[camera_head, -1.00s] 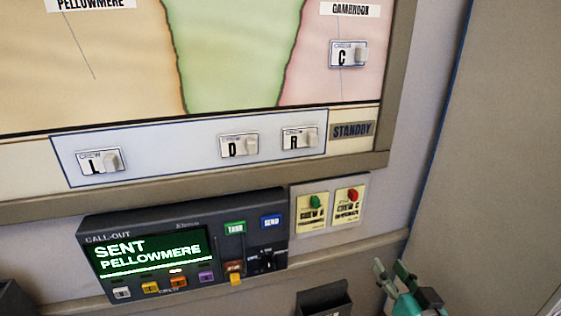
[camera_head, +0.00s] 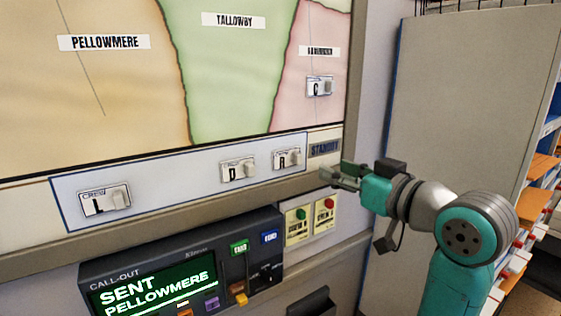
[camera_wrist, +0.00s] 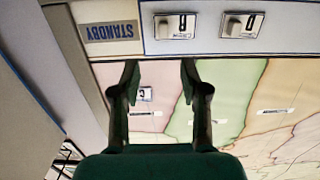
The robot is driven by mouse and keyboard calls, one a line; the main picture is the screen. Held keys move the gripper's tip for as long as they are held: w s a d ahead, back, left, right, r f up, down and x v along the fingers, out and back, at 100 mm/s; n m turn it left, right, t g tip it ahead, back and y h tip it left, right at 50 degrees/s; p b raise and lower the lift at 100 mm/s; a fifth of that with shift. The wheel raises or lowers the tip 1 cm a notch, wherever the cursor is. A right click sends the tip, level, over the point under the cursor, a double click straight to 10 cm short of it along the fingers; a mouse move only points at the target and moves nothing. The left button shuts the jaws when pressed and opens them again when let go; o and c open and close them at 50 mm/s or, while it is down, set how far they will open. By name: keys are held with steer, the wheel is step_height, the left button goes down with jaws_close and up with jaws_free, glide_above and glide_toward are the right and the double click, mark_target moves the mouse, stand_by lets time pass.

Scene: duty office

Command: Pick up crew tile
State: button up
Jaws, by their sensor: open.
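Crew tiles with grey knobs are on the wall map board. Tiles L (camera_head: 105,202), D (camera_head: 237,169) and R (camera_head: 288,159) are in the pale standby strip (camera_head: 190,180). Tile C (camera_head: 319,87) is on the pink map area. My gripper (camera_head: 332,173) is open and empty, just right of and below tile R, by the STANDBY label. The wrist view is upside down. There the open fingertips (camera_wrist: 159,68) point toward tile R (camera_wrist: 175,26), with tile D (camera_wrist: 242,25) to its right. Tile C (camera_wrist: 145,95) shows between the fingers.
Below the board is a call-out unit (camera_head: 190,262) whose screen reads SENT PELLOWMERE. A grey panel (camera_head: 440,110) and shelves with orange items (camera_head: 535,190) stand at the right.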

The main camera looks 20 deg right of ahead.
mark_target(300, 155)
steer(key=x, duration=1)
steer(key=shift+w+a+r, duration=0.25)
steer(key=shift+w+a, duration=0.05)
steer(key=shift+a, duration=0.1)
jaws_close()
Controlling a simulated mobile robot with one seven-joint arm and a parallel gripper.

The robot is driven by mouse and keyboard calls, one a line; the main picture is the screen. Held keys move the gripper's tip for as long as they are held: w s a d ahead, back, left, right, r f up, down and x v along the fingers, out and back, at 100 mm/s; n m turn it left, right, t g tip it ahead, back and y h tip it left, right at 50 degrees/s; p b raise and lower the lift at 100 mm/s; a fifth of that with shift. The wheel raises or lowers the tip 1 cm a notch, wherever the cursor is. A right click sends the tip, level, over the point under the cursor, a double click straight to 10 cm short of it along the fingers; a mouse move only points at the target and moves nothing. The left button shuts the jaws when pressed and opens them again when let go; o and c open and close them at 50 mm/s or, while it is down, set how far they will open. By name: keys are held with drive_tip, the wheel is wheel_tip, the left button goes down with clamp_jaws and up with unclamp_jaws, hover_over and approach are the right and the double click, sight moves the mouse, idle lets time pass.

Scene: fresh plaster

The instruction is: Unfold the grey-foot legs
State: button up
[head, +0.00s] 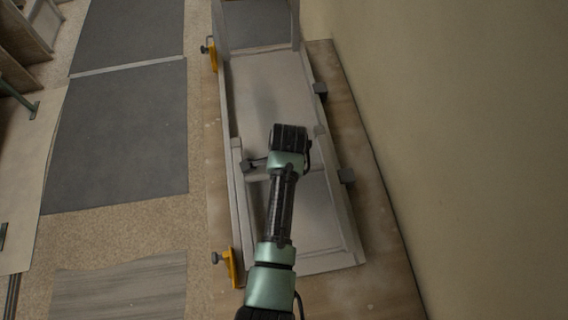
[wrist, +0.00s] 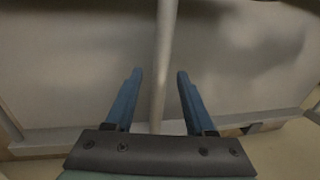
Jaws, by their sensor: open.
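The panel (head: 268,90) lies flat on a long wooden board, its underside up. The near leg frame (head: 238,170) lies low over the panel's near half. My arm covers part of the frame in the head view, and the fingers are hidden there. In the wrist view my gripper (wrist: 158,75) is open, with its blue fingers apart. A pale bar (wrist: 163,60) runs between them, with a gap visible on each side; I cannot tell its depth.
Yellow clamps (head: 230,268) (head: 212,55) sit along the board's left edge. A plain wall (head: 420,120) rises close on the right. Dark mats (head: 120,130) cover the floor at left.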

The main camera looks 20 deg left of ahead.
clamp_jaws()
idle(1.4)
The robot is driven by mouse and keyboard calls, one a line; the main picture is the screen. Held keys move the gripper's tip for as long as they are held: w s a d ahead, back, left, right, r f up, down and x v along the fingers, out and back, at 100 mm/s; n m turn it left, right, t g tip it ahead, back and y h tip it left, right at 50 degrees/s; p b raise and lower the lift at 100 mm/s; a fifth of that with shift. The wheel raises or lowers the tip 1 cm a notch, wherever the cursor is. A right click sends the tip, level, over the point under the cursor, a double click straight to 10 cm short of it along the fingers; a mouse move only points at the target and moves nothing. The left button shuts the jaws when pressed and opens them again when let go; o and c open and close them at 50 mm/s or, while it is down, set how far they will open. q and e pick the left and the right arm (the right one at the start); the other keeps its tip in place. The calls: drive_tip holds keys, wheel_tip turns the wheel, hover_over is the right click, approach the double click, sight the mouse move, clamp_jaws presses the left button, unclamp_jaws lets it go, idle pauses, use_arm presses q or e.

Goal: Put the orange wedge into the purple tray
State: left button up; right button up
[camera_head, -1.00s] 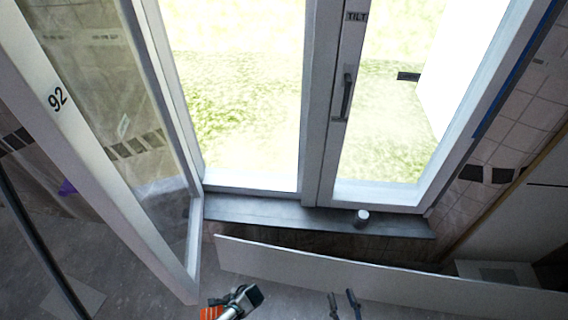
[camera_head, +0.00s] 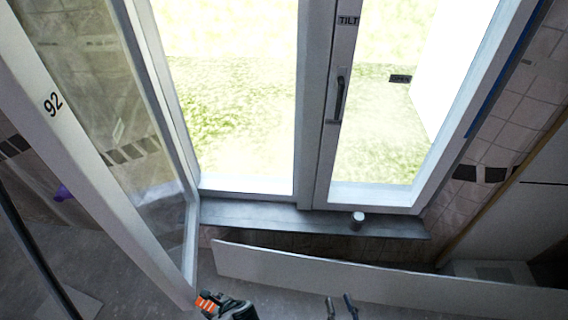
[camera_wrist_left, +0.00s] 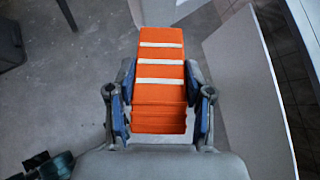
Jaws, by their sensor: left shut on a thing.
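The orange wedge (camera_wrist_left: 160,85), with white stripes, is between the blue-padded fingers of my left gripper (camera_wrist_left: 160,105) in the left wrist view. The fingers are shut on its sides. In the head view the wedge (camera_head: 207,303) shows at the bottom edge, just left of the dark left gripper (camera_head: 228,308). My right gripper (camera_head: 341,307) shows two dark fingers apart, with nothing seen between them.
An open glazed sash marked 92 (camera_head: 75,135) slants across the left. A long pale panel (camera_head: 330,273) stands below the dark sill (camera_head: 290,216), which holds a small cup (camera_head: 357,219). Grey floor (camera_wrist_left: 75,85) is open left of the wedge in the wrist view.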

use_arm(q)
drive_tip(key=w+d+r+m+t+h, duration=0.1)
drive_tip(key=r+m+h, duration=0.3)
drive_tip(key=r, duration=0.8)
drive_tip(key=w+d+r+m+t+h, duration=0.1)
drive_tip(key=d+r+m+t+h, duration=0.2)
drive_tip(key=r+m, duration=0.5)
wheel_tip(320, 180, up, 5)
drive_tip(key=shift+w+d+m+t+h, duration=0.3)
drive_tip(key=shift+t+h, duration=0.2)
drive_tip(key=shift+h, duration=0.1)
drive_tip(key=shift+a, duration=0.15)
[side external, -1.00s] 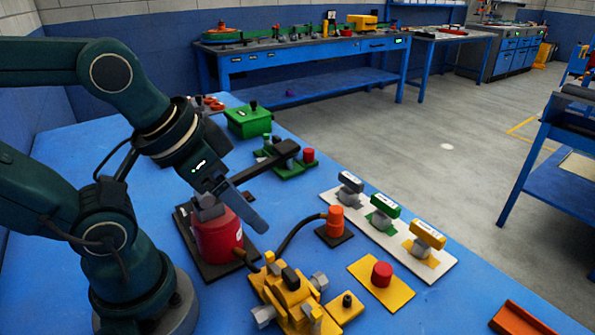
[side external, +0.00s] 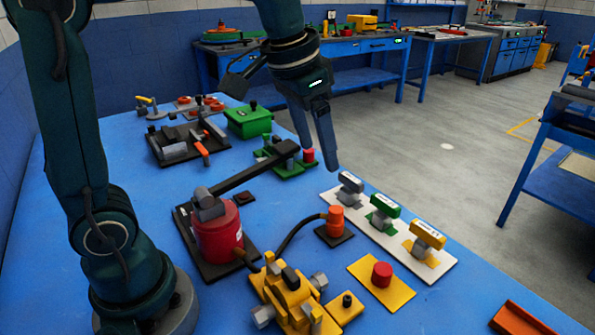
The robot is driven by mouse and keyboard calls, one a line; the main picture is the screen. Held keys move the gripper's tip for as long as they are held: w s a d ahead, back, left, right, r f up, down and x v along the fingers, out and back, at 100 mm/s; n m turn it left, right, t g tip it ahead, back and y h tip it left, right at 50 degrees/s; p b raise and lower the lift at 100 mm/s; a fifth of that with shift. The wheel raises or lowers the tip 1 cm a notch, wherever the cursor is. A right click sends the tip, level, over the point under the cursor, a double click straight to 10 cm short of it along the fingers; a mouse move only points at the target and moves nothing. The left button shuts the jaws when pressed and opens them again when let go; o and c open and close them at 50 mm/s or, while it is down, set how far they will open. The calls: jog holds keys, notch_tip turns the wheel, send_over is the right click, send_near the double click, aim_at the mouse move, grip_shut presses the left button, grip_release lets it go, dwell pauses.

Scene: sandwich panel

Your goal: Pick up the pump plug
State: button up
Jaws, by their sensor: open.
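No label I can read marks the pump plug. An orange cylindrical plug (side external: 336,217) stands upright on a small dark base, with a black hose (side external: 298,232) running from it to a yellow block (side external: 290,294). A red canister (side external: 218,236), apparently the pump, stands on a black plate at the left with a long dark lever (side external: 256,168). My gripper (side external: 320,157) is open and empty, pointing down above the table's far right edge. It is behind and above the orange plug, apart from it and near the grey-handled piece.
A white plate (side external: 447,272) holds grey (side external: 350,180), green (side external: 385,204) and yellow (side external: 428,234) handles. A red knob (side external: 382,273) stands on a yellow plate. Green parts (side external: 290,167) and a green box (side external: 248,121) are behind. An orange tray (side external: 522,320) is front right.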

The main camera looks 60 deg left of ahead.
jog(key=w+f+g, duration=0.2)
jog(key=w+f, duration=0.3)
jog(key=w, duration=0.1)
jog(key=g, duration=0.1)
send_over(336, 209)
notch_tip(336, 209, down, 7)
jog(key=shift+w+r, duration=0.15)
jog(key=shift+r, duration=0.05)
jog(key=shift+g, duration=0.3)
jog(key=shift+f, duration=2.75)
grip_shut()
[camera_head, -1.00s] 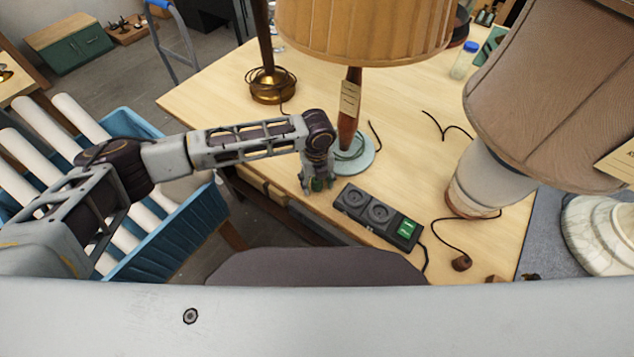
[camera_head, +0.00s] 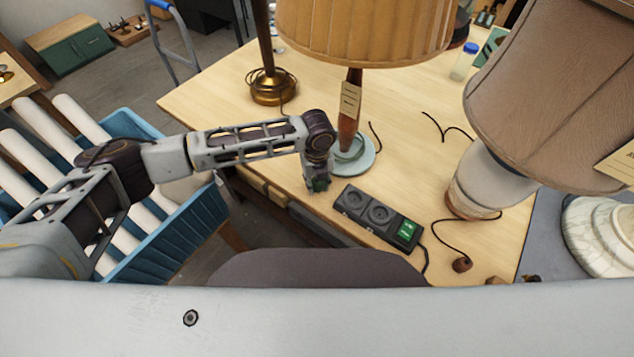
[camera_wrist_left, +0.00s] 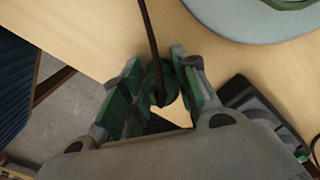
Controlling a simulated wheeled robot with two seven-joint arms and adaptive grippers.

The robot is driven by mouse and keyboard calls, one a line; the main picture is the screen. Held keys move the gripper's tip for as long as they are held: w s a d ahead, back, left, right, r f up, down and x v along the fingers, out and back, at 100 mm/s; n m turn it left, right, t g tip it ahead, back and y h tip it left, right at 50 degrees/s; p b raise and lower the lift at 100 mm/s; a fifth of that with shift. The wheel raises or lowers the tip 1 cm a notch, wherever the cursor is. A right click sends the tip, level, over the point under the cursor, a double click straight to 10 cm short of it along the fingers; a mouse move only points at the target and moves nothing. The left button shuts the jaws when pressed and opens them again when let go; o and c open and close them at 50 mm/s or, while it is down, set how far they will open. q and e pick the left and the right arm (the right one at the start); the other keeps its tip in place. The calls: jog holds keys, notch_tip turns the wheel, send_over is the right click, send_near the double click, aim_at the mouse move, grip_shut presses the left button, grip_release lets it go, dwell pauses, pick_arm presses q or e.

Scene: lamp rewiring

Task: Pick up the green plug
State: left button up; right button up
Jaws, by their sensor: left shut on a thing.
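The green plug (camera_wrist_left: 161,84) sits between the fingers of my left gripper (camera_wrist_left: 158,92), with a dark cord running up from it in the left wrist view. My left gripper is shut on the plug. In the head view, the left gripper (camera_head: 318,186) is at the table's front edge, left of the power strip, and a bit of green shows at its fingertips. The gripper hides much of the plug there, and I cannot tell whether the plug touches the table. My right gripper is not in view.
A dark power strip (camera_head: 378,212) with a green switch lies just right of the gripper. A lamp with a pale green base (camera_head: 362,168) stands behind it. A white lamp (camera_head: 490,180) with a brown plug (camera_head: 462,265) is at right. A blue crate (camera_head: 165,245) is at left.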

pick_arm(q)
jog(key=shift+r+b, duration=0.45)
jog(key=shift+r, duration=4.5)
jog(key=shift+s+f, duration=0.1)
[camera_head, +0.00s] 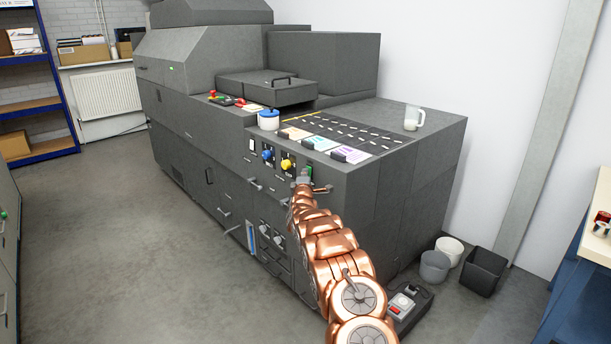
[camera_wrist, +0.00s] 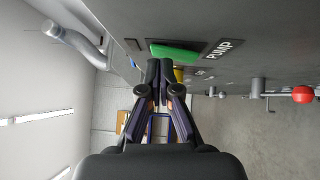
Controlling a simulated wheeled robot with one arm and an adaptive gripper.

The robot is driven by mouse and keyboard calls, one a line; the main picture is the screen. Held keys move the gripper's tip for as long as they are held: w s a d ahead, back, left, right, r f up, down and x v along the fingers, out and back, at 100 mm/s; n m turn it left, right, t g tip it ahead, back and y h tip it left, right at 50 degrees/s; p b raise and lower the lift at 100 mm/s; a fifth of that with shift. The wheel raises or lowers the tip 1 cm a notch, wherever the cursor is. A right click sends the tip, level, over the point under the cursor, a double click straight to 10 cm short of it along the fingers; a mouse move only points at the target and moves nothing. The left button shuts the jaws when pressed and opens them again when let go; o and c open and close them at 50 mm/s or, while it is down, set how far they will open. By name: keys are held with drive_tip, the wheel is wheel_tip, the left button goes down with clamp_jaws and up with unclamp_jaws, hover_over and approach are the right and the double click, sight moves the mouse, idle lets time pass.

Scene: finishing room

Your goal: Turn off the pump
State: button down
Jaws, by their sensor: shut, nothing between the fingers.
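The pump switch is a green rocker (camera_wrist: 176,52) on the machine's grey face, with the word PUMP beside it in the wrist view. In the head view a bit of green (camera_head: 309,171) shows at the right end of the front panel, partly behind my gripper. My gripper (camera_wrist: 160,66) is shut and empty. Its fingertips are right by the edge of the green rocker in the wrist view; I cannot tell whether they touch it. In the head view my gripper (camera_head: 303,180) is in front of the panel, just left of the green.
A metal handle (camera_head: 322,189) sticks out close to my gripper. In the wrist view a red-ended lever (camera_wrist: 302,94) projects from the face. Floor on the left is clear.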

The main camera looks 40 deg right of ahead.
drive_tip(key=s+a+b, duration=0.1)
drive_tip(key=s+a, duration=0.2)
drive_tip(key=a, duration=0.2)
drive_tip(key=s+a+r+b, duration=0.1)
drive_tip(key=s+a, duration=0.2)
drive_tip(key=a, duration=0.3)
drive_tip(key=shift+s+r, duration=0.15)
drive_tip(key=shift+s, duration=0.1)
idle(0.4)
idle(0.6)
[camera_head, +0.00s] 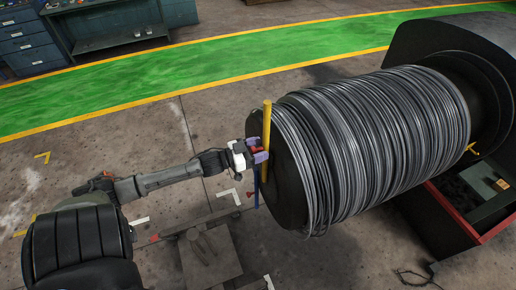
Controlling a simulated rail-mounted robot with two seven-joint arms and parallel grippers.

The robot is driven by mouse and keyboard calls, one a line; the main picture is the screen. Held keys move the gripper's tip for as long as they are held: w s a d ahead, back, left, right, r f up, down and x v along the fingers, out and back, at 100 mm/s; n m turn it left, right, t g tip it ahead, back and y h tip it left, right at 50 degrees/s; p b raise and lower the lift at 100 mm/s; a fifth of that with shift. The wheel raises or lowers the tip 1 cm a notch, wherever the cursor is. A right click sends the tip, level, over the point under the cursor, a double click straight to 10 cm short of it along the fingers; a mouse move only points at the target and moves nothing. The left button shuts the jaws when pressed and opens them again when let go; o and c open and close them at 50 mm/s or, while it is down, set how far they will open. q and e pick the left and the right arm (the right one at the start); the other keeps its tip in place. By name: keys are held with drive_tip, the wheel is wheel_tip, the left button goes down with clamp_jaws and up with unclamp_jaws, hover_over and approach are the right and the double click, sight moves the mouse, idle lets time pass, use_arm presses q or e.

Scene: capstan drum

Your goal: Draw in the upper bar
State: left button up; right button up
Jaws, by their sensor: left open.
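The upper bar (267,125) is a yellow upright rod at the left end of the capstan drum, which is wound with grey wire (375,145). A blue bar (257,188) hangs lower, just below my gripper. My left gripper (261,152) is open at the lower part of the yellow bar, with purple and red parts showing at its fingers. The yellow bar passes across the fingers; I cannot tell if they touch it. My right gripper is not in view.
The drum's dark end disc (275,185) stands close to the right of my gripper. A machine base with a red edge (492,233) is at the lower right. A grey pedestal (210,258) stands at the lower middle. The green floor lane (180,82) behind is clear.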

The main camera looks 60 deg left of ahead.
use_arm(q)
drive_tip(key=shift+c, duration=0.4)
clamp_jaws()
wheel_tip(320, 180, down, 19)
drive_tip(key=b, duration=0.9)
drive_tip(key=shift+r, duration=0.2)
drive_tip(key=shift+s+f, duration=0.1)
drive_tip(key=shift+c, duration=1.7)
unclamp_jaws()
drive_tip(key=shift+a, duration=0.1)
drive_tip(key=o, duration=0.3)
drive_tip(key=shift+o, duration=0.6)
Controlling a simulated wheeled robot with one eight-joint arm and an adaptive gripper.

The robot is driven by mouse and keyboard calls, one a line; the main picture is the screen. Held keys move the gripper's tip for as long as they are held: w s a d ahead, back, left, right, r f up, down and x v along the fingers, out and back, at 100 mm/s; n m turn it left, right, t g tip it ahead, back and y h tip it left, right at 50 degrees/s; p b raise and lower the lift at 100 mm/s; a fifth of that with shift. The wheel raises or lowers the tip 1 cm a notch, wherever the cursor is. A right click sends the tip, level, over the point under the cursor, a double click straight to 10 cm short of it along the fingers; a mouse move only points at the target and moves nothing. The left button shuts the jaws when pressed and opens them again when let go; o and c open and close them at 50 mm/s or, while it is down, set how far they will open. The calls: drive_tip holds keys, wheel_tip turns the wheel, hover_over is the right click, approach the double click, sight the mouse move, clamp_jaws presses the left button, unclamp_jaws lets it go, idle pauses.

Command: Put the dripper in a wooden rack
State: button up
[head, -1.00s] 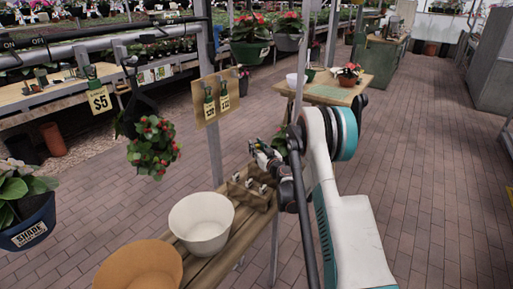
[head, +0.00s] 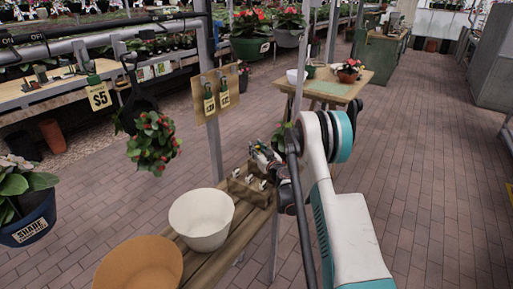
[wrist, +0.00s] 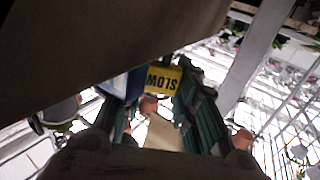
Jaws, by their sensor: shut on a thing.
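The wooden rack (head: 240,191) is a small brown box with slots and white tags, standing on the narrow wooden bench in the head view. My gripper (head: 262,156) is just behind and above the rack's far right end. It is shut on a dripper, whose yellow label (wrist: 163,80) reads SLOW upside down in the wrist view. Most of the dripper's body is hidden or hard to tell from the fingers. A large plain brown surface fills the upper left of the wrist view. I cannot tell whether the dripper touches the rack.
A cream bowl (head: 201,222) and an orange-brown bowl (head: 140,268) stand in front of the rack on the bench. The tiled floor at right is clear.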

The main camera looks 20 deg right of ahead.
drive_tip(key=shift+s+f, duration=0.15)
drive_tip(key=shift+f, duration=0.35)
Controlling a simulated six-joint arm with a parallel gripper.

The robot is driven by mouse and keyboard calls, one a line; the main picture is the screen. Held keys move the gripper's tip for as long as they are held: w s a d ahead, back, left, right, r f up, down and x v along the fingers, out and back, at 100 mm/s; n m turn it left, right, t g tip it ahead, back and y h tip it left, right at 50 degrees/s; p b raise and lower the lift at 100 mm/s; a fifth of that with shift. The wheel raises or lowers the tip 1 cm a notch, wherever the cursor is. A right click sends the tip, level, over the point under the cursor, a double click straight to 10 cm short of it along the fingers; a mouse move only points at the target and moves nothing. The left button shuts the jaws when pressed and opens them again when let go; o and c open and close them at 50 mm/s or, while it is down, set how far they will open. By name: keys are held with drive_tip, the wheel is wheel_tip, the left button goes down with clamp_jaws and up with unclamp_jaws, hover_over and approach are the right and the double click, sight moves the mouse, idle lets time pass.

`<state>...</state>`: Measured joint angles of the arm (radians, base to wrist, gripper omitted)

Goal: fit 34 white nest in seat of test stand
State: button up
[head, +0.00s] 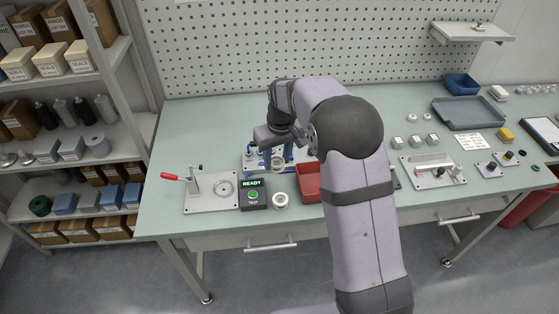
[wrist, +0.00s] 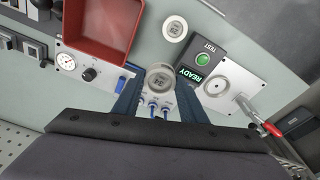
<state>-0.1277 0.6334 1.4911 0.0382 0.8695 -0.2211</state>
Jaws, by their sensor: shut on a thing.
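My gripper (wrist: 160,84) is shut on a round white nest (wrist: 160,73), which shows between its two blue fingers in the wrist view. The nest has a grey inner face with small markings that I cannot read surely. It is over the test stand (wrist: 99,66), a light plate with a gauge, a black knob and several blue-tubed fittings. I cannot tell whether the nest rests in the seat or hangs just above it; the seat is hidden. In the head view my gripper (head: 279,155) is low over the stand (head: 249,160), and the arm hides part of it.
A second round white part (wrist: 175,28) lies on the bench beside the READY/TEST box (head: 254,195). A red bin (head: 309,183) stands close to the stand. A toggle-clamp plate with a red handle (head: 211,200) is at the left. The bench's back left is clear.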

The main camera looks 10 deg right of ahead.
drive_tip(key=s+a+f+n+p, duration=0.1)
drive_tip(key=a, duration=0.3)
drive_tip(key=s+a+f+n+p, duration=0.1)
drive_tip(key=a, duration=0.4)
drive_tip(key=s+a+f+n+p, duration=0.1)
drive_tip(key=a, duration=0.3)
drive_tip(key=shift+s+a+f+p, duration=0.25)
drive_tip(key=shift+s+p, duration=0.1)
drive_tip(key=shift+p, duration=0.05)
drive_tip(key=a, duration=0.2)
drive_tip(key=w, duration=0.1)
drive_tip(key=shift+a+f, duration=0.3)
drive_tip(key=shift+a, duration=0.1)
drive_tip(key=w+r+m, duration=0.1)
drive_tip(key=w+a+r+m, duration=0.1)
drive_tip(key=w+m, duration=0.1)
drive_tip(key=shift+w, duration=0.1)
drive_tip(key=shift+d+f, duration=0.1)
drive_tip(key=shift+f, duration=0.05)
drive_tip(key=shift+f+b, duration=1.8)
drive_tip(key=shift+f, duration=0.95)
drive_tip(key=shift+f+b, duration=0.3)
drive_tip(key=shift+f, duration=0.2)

## [Instructions for the task]
The material above holds pictures; leave them out. Repeat exactly the lines from the one containing "Your goal: Turn off the pump" through the one containing "Controlling a simulated rail-mounted", and nothing else.

## [Result for this exercise]
Your goal: Turn off the pump
State: button down
Jaws, by their sensor: shut, nothing between the fingers.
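The pump switch is a green rocker (camera_wrist: 176,52) on the machine's grey face, with the word PUMP beside it in the wrist view. In the head view a bit of green (camera_head: 309,171) shows at the right end of the front panel, partly behind my gripper. My gripper (camera_wrist: 160,66) is shut and empty. Its fingertips are right by the edge of the green rocker in the wrist view; I cannot tell whether they touch it. In the head view my gripper (camera_head: 303,180) is in front of the panel, just left of the green.
A metal handle (camera_head: 322,189) sticks out close to my gripper. In the wrist view a red-ended lever (camera_wrist: 302,94) projects from the face. Floor on the left is clear.

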The main camera looks 40 deg right of ahead.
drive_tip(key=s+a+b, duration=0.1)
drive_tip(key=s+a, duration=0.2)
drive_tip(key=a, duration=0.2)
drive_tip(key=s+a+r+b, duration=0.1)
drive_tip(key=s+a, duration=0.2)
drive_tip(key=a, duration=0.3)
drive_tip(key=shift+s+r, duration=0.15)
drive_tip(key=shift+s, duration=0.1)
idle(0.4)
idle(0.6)
[camera_head, +0.00s] 
Controlling a simulated rail-mounted robot with two seven-joint arms and parallel grippers.

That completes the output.